━━ EXTRACTED RECORDS
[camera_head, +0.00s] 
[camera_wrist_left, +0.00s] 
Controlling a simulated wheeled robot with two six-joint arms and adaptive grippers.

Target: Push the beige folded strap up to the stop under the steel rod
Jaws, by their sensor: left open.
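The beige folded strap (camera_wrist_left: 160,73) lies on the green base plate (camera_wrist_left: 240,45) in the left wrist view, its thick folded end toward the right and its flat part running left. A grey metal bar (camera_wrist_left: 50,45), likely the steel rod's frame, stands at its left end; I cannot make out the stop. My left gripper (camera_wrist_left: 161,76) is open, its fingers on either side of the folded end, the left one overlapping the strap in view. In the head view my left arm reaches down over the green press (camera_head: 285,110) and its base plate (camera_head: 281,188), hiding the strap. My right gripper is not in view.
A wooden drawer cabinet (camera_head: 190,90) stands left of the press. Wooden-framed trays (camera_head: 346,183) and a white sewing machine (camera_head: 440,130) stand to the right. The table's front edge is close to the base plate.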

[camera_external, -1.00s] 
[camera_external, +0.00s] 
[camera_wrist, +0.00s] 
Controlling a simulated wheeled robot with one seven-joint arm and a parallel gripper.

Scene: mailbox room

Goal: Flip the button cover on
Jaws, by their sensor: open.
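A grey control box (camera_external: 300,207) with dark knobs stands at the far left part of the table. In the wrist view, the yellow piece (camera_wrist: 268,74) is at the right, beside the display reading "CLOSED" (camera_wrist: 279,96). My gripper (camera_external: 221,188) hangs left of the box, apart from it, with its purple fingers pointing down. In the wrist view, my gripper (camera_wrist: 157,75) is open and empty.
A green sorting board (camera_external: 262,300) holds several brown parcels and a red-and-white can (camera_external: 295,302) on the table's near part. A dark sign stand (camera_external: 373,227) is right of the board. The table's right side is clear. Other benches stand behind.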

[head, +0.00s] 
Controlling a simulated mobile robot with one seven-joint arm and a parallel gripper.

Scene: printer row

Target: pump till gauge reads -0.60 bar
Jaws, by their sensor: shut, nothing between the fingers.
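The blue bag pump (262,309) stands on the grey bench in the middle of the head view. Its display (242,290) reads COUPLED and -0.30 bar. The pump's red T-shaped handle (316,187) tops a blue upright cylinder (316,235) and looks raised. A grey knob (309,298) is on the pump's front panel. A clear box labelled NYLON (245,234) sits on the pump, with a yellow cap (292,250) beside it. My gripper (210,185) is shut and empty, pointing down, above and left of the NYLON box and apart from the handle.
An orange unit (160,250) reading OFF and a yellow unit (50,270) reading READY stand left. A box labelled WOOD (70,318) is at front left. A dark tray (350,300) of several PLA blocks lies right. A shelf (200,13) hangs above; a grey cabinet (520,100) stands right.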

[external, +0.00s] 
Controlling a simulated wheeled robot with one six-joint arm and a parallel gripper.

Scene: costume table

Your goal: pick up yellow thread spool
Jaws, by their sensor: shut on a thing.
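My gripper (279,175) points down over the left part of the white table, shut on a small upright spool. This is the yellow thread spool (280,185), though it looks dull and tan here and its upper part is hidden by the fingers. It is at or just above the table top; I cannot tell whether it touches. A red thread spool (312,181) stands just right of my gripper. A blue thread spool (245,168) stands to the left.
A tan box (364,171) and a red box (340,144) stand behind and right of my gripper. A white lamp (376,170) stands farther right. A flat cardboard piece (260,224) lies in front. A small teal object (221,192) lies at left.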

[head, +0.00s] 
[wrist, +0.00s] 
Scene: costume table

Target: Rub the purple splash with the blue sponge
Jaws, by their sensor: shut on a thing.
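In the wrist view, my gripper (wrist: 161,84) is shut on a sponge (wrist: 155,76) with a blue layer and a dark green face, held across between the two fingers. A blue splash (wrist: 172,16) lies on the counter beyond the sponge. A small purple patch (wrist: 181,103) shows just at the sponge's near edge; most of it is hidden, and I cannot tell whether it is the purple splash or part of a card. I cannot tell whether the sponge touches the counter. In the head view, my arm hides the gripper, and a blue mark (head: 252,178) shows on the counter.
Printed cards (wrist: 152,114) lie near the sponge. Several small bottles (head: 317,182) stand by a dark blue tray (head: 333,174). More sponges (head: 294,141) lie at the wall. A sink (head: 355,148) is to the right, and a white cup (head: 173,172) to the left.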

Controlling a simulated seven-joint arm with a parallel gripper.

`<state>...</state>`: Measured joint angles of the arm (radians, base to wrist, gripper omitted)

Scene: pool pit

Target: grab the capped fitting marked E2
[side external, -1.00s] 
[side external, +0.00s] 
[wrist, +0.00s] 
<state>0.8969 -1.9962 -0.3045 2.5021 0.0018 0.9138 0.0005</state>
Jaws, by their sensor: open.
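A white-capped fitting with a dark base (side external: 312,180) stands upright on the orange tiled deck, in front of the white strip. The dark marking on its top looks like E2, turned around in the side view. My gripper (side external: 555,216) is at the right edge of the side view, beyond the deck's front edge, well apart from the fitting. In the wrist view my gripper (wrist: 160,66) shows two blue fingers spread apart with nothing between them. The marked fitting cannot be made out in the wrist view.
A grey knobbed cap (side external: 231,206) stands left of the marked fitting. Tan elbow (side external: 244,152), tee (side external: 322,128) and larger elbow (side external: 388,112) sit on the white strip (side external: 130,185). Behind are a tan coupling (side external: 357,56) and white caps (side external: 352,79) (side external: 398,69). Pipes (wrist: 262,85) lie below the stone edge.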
━━━━
Print exactly, and only, the lines beginning at the top of the listing and ending at the line with "[camera_wrist, +0.00s]".

RESULT FOR THIS EXERCISE:
[camera_head, +0.00s] 
[camera_wrist_left, +0.00s] 
Controlling a simulated wheeled robot with two six-joint arms and adaptive grippers.

Target: Push the beige folded strap up to the stop under the steel rod
Jaws, by their sensor: left open.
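The beige folded strap (camera_wrist_left: 160,73) lies on the green base plate (camera_wrist_left: 240,45) in the left wrist view, its thick folded end toward the right and its flat part running left. A grey metal bar (camera_wrist_left: 50,45), likely the steel rod's frame, stands at its left end; I cannot make out the stop. My left gripper (camera_wrist_left: 161,76) is open, its fingers on either side of the folded end, the left one overlapping the strap in view. In the head view my left arm reaches down over the green press (camera_head: 285,110) and its base plate (camera_head: 281,188), hiding the strap. My right gripper is not in view.
A wooden drawer cabinet (camera_head: 190,90) stands left of the press. Wooden-framed trays (camera_head: 346,183) and a white sewing machine (camera_head: 440,130) stand to the right. The table's front edge is close to the base plate.

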[camera_external, -1.00s] 
[camera_external, +0.00s] 
[camera_wrist, +0.00s] 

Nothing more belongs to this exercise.